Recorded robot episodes
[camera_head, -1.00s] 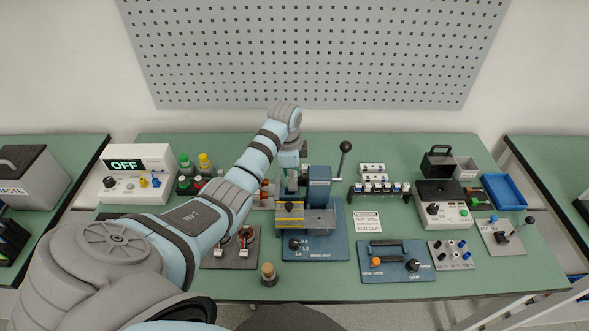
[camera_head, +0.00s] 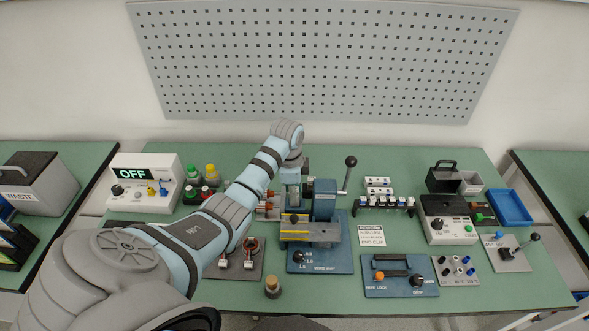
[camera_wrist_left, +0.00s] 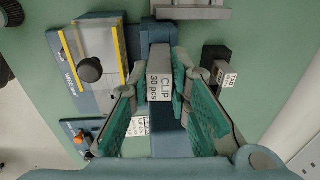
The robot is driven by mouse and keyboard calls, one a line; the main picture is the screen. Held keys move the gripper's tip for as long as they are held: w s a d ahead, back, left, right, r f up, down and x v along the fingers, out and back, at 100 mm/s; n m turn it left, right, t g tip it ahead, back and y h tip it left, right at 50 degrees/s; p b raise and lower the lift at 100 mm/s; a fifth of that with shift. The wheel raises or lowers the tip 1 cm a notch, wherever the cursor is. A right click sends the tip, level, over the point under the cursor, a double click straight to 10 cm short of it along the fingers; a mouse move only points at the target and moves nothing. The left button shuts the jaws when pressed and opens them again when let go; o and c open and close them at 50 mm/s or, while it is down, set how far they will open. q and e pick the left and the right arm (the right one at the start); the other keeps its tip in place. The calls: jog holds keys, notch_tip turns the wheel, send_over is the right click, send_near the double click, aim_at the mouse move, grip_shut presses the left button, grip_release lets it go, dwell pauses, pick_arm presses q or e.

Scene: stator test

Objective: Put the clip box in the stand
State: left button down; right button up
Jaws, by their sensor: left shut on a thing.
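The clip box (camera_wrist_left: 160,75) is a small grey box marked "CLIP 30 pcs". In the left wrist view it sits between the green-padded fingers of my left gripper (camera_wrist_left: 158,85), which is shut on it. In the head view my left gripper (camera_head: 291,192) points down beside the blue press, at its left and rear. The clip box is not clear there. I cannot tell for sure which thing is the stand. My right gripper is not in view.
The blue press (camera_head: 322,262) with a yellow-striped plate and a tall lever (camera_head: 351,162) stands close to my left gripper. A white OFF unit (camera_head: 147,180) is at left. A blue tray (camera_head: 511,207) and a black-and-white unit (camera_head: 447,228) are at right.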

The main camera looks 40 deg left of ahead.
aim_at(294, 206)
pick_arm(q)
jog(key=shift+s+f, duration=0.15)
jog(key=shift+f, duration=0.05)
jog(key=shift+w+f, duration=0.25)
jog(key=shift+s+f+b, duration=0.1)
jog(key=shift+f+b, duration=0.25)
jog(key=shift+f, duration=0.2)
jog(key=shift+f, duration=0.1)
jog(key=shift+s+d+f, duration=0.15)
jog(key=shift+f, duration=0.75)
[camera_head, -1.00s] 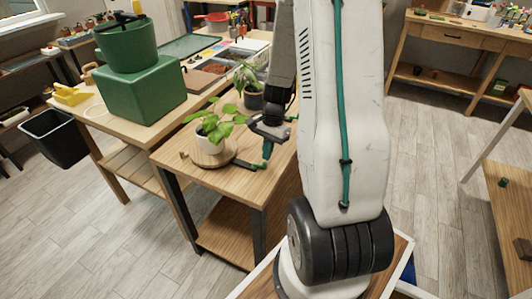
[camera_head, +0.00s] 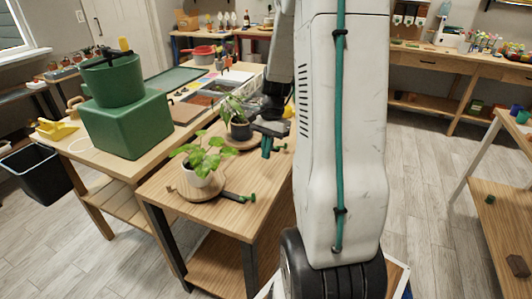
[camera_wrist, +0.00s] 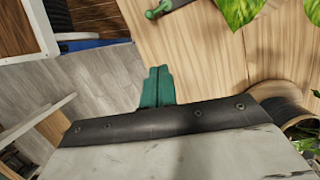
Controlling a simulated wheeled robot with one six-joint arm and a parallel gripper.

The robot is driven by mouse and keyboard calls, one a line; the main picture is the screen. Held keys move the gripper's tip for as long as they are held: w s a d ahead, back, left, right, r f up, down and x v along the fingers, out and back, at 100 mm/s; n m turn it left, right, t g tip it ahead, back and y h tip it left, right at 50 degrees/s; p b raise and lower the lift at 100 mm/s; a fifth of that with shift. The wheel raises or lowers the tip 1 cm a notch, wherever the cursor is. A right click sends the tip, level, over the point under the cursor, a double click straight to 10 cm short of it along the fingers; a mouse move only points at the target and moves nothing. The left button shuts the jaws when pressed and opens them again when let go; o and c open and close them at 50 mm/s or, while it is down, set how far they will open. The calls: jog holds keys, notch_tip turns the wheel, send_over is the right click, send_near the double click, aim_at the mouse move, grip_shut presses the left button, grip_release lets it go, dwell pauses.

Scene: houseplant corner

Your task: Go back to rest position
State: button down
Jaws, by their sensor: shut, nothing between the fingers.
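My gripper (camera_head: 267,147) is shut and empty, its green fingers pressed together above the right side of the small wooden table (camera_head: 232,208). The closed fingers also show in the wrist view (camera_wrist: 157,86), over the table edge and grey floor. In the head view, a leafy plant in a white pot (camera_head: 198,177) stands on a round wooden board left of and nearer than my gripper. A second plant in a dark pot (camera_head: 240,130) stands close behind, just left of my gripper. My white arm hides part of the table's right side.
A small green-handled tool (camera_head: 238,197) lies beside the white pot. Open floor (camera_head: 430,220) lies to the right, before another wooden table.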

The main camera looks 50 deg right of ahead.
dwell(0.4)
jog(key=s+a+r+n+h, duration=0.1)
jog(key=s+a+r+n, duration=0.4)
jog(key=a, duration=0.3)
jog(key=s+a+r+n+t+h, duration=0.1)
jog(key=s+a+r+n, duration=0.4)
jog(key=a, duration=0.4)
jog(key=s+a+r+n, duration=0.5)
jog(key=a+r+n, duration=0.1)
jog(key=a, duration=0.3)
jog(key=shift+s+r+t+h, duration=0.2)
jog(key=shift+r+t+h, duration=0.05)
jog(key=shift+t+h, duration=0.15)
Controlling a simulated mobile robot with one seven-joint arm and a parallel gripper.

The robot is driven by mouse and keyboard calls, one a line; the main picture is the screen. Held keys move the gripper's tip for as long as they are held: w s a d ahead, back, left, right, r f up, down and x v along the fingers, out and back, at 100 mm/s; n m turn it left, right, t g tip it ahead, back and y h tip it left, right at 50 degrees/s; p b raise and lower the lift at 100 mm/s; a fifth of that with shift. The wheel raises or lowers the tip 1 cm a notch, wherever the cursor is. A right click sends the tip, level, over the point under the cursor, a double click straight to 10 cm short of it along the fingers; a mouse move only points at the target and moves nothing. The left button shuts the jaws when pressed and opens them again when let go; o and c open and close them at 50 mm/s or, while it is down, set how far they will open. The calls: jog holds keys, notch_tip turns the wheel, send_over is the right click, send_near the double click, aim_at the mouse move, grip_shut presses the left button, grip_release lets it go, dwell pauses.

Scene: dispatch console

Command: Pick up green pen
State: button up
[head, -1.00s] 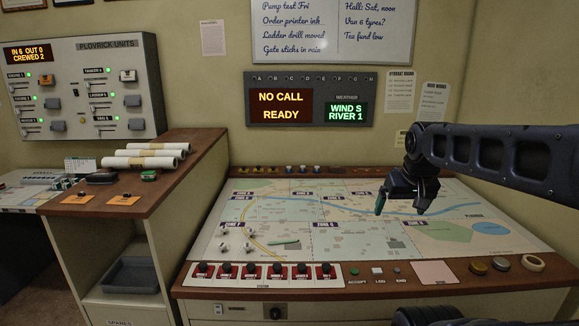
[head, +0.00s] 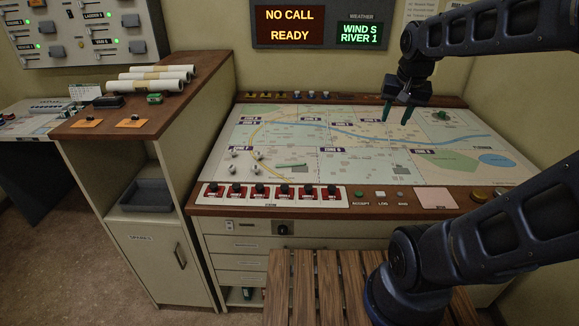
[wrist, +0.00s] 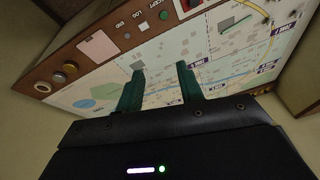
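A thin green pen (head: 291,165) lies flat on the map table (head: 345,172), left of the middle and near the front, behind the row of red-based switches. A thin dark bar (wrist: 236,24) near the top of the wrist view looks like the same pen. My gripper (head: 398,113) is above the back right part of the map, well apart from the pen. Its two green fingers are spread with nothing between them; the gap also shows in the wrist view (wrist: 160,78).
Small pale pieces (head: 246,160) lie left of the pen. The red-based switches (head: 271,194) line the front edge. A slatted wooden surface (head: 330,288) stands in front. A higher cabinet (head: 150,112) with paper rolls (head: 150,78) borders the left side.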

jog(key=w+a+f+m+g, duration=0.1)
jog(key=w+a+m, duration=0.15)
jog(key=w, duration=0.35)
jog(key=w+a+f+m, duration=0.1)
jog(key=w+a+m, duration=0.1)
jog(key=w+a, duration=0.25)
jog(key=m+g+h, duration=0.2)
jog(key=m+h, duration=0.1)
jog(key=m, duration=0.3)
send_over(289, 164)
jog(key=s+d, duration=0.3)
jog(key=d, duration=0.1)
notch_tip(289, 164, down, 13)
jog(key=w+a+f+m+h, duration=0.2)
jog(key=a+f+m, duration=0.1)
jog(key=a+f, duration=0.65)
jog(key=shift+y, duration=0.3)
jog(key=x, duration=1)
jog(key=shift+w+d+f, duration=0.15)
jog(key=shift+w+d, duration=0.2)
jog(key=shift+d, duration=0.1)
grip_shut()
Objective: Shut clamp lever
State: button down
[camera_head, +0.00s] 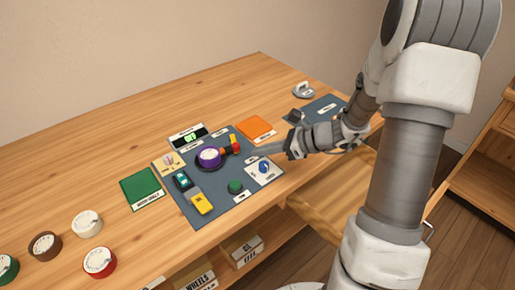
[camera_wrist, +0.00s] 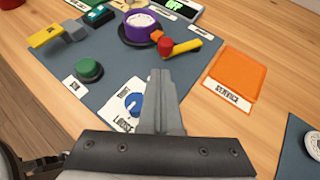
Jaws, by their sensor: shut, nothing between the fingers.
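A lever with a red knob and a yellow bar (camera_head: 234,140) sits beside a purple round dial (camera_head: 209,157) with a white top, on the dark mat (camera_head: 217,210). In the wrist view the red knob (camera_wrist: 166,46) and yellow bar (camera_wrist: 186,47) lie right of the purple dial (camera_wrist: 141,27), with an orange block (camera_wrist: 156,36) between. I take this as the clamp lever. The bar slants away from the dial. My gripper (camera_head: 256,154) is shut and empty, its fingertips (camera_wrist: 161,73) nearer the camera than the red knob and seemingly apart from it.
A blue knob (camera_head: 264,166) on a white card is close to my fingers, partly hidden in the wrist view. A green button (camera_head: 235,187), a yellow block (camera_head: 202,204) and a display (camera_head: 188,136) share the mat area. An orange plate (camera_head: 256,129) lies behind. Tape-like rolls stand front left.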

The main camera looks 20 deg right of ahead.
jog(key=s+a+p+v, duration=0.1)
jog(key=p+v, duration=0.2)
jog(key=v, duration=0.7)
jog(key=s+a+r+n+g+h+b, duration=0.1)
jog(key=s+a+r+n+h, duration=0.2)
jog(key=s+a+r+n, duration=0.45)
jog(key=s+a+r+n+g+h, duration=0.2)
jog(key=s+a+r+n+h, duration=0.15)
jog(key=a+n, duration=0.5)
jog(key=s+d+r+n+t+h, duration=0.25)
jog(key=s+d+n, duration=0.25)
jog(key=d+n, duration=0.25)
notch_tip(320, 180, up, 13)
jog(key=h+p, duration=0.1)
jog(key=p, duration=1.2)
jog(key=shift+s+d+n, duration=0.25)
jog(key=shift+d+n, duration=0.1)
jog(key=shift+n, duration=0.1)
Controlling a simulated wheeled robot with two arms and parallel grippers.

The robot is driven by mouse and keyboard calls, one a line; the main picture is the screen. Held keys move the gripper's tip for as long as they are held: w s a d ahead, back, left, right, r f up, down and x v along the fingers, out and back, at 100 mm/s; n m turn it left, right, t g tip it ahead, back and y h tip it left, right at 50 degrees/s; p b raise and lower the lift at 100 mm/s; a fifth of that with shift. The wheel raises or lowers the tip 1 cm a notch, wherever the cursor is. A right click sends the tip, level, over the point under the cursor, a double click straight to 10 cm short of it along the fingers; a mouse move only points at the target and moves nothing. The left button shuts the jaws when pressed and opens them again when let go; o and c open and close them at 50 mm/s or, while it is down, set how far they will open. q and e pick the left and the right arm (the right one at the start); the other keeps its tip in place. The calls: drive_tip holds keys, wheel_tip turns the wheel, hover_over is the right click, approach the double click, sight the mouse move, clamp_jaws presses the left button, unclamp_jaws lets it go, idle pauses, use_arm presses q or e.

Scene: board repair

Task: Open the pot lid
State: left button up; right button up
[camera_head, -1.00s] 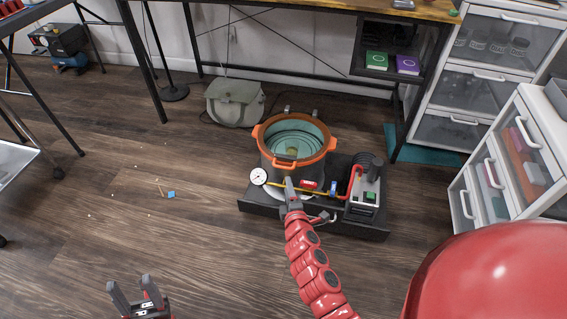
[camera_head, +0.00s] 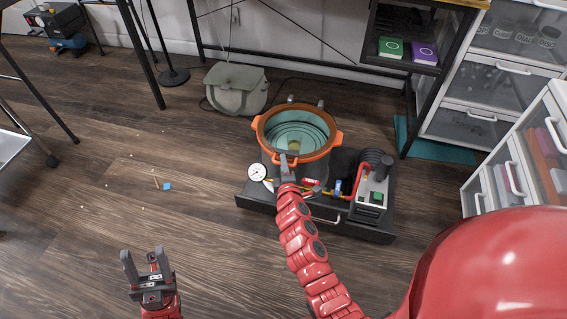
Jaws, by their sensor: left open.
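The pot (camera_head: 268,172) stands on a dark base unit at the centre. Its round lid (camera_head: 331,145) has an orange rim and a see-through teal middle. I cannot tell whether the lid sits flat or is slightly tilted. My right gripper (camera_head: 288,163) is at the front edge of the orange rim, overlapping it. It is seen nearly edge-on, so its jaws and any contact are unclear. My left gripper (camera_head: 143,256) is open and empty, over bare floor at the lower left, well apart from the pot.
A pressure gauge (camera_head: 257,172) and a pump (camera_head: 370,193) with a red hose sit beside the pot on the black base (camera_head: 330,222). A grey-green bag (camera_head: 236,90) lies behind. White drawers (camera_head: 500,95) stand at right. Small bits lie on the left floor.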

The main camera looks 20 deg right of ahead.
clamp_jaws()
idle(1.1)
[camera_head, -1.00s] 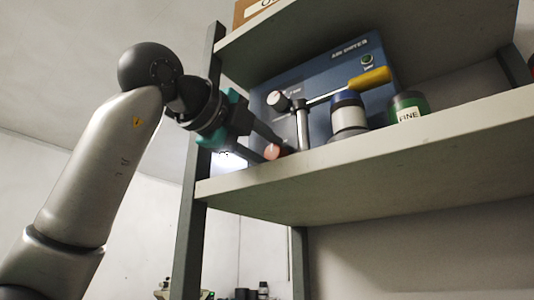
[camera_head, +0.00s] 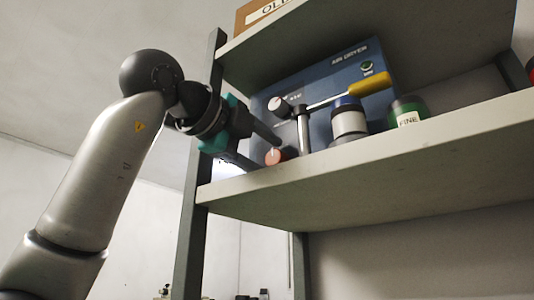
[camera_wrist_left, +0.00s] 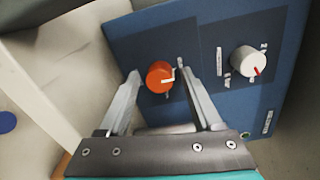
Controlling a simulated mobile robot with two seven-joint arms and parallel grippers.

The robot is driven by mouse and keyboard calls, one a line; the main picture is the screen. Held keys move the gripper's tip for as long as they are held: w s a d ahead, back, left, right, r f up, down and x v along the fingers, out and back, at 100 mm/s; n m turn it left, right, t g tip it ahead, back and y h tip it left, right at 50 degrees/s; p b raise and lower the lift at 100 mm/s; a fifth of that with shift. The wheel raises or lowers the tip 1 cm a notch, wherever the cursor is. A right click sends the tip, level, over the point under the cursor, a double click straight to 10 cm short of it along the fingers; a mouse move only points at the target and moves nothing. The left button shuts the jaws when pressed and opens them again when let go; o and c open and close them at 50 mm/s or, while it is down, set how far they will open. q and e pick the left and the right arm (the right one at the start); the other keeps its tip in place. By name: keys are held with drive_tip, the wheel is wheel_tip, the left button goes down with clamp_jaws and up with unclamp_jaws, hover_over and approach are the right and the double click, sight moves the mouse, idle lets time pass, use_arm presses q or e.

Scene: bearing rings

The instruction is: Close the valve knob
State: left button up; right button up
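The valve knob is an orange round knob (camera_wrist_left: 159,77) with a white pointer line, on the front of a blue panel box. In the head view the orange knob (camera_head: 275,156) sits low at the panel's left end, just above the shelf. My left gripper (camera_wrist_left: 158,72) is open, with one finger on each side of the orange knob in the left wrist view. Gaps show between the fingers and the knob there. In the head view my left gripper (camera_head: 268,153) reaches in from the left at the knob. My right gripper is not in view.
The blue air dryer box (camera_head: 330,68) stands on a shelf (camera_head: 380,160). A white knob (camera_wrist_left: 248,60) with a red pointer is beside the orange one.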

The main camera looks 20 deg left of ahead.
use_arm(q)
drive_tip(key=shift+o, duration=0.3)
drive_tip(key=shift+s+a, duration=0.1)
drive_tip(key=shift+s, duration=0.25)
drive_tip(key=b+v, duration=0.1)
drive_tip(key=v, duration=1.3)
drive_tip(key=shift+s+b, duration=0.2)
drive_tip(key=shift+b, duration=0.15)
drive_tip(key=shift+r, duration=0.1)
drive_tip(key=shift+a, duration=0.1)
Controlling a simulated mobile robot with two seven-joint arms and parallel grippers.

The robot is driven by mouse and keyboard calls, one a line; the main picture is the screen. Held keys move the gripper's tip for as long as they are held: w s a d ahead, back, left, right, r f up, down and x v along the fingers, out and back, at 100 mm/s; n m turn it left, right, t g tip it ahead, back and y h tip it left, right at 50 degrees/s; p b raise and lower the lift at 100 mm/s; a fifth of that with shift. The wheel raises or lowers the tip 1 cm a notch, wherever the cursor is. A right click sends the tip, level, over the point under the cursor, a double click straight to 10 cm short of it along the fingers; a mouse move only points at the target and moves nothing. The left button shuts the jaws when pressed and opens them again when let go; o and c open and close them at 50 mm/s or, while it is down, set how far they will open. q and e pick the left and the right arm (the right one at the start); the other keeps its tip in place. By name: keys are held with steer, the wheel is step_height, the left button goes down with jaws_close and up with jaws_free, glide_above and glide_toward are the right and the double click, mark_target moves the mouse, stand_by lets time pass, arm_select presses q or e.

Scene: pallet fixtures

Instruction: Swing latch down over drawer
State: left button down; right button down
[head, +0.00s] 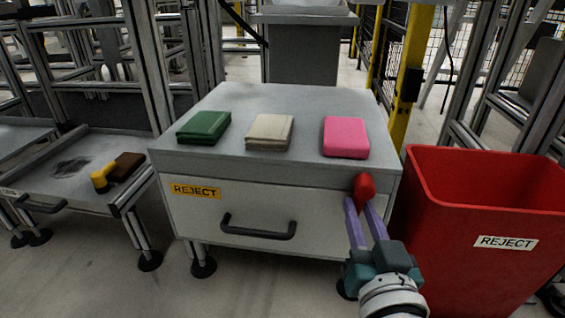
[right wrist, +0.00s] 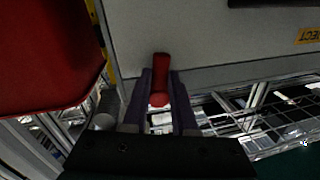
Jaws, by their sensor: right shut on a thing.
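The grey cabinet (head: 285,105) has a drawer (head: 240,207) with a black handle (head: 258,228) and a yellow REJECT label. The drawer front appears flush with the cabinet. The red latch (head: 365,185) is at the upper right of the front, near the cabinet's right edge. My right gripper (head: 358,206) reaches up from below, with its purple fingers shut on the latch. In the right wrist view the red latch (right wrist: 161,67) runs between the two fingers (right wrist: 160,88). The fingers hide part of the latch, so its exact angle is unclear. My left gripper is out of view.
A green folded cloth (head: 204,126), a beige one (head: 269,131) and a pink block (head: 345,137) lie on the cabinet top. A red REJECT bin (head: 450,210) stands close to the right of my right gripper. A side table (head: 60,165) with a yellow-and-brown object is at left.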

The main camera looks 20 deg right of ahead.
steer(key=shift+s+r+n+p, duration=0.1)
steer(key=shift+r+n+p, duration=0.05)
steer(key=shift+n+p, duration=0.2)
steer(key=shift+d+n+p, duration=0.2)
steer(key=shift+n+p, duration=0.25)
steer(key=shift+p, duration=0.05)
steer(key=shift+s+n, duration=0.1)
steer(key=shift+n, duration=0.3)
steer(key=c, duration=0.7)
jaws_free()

TASK BRIEF:
Look through the entries above and list every line containing "Scene".

TASK ANSWER:
Scene: stator test
Scene: houseplant corner
Scene: dispatch console
Scene: board repair
Scene: bearing rings
Scene: pallet fixtures

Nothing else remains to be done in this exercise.